Northern leaders and TfN also called for further devolution of the railways following the publication of the Williams-Shapps Plan for Rail on May 19. Representatives from the Department for Transport (DfT) and NR assured leaders that the organisations will work with TfN and regional leaders to establish the Great British Railways (GBR) in shadow format in the next year. 

Nevertheless, mayor of Great Manchester, Mr Andy Burnham, said that as well as having a seat on the government’s Advisory Council to help establish GBR, the north should be making the case for direct oversight of rail services spanning the Pennines to ensure national attention is not focused elsewhere.

“TfN, working with the constituent bodies across the north, should start to work out how our own aspirations within places like Greater Manchester can fit with running services across the wider north, and in this simple way I would say, we have the ambition of taking greater control of commuter rail services,” Burnham said.

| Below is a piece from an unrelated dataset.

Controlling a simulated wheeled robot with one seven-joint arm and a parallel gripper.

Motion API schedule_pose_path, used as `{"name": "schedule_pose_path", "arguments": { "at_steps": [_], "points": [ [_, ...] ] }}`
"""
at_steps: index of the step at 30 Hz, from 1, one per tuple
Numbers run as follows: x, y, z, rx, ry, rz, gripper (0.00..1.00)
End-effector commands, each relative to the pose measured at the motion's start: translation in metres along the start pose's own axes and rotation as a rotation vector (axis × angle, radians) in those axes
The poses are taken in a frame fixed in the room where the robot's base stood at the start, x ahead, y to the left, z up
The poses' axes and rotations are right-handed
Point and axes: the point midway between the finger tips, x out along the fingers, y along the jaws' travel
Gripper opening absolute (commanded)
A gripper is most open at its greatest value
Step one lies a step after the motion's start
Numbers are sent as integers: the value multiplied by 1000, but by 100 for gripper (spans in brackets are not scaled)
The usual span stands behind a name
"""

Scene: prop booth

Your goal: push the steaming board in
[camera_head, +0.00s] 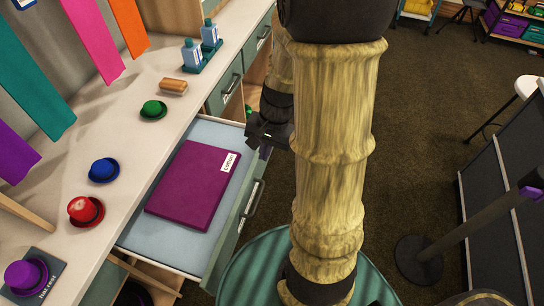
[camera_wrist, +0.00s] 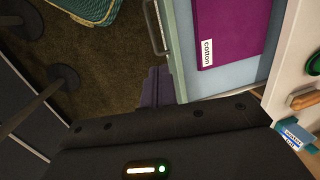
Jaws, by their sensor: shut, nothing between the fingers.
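The steaming board (camera_head: 209,134) is a pale blue pull-out surface with a grey-green front, standing out from under the white counter. A flat purple piece labelled "cotton" (camera_head: 194,185) lies on it. In the wrist view the board (camera_wrist: 218,84) shows at upper right, with its bar handle (camera_wrist: 155,27) on the front and the purple piece (camera_wrist: 230,32) on top. My gripper (camera_head: 266,147) is shut and empty, beside the far end of the board's front. Its purple fingertips (camera_wrist: 157,85) show close to the front's edge in the wrist view; I cannot tell whether they touch.
Red (camera_head: 85,210), blue (camera_head: 103,170) and green (camera_head: 153,110) small hats, a wooden brush (camera_head: 173,86) and bottles (camera_head: 193,54) stand on the counter. Closed drawers (camera_head: 225,90) lie beyond the board. A dark post base (camera_head: 418,258) and panel stand at right on open brown carpet.

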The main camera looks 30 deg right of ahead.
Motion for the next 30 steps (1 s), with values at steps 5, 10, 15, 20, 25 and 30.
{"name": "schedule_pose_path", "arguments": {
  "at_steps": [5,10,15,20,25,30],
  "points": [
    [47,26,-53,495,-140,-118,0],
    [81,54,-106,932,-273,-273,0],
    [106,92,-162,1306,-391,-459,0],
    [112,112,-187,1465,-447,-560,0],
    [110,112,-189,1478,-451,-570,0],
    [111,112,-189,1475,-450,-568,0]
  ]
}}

“But that might lead to some times where we need to have an agreement reached with neighbouring authorities if the services are kind of running across both, so TfN setting out its role as a sort of an arbiter and adjudicator over that type of arrangement, but also TfN making a case for running those cross-north services, the trans-Pennine services being the main client for those services. “If we’ve all learned anything about the rail industry [it’s that] it hasn't been close enough to the north of England. It hasn't had its focus on the north of England, and we're the only part of the system that does have that absolute laser focus on the north of England. The risk for us here is that we might get some localised devolution, but the national attention might go back to this control in mind at a national level that's focusing on other places other than us and I think TFN needs to make a role for itself as both a sort of an adjudicator between city regions but also the clients if you like for those panels and services.”